Robot control records
===============

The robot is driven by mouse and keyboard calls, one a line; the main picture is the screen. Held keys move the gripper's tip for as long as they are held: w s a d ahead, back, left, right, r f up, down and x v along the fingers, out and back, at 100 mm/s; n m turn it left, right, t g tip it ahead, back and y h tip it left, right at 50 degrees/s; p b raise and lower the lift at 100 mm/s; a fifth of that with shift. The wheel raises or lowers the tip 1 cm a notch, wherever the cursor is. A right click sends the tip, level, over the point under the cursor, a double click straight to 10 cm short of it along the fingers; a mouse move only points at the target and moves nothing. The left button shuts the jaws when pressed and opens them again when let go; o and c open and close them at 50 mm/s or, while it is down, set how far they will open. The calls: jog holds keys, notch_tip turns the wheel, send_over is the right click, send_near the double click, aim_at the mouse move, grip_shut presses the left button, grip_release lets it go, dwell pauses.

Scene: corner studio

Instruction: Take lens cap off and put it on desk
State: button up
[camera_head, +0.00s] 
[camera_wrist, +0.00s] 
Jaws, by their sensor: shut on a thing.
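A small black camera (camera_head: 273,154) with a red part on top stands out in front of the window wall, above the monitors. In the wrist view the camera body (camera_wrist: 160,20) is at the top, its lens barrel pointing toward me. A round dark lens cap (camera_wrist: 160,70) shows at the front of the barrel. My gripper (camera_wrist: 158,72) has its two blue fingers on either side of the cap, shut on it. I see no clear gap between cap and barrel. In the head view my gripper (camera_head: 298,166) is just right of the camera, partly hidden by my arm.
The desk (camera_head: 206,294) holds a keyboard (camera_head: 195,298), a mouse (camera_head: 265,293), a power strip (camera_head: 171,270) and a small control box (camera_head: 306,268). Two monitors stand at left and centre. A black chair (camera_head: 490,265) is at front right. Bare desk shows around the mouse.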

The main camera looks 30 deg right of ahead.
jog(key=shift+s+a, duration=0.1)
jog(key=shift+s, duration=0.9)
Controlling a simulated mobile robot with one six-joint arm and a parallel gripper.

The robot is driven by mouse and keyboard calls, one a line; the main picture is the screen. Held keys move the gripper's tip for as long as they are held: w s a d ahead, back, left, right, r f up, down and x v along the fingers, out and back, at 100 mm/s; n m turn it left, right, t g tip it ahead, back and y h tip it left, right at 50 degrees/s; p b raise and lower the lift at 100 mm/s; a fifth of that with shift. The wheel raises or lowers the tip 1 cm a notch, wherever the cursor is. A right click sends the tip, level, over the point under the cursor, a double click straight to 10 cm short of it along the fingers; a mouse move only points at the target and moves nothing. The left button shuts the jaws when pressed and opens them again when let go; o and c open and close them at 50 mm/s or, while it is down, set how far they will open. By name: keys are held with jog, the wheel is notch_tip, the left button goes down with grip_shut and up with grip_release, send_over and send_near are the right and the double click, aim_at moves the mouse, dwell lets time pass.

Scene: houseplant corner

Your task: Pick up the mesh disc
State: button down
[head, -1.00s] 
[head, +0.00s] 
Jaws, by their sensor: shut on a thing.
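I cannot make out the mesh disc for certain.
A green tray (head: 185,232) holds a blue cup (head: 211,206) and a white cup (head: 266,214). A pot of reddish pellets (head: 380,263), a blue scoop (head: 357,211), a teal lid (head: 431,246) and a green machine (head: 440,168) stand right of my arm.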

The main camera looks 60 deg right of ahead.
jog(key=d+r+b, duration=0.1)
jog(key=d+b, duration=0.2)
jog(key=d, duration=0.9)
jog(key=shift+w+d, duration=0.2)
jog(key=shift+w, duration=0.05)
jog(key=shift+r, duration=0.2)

===============

• [Stated goal]:
Return exactly the lines from the one containing "[head, +0.00s]" through the last line of the records above, both included, and nothing else.

• [Answer for the task]:
[head, +0.00s] 
Jaws, by their sensor: shut on a thing.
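I cannot make out the mesh disc for certain.
A green tray (head: 185,232) holds a blue cup (head: 211,206) and a white cup (head: 266,214). A pot of reddish pellets (head: 380,263), a blue scoop (head: 357,211), a teal lid (head: 431,246) and a green machine (head: 440,168) stand right of my arm.

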The main camera looks 60 deg right of ahead.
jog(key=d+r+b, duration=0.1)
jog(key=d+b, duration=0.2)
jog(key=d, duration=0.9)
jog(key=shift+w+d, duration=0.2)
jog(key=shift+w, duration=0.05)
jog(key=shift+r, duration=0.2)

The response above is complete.